In the Cold War, communism was found only abroad, in places like the USSR and its satellite countries. However, in the age of the Security scandal, the dissident is present at home. The harm to the American way of life was not growing, it was already at its full extent.
The US had to come face to face with the fact that those ordained to uphold the ideals of democracy were the ones acting directly against them.
However, like the response to Communism, many people today are trying to re-investigate the ideals on which America stands for, the fundamental ideology.

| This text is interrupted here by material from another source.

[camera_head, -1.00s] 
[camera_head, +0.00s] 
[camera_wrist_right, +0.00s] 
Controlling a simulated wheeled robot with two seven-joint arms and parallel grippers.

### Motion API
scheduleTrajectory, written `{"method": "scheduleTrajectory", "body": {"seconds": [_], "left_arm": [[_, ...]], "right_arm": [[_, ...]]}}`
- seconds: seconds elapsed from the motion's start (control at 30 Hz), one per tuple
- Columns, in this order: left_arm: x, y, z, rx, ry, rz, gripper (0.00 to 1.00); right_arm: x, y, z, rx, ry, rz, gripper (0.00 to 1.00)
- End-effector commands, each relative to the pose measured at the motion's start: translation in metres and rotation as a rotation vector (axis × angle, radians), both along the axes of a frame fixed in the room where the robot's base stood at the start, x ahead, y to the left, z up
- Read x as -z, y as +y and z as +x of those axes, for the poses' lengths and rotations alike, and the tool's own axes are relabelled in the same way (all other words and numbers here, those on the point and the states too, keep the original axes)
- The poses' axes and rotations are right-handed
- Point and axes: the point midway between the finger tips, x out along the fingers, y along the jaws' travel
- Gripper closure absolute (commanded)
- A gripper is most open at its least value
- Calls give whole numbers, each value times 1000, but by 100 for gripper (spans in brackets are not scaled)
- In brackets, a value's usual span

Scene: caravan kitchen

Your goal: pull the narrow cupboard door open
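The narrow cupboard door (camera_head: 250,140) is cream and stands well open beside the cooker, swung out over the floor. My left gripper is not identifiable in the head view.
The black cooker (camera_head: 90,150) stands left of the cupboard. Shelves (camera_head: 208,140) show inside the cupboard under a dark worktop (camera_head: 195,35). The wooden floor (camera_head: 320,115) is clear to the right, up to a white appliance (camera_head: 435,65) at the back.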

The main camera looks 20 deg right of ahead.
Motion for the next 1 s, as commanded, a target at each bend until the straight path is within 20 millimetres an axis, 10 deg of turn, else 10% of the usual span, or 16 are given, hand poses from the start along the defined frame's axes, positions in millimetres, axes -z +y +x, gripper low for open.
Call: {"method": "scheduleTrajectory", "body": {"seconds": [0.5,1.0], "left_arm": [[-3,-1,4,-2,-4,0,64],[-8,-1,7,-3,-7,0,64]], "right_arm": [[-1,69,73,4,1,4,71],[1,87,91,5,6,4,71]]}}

Like the revolutionists and the founding fathers who created this country, many have taken it upon their own hands to fight back against this apparent and unlawful abuse of their rights. They "charge the government with overkill, saying that such actions were unnecessary and superfluous. America has preserved liberty and privacy in the face of threats far greater than terrorism has so far posed (based on the number of people actually killed in terrorist attacks), and we've been better off for it. Many more people have died to harms like those of diabetes and guns, but America has failed to make any legislation in those areas because they know of liberties that would take away from citizens. So why focus terrorists?" (Schone).
To Americans today, freedom was having a privacy and they, like the civilians of the Cold War, would empassion themselves with the ideals it stood for to stay strong in the face of opposing malevolence.
The evident similarities of America's response concerning the disparity in ideologies of democracy and communism, and democracy and the NSA show something remarkable about America when under great pressure and fear.
When fear arises, and a threat to the American way of life is apparent and seemingly inevitable, America retreats to the past and to the fundamental and seeks for answers in its origin and at its base. Therein lies what America means to every American citizen, freedom, and the undying hope that America will succeed.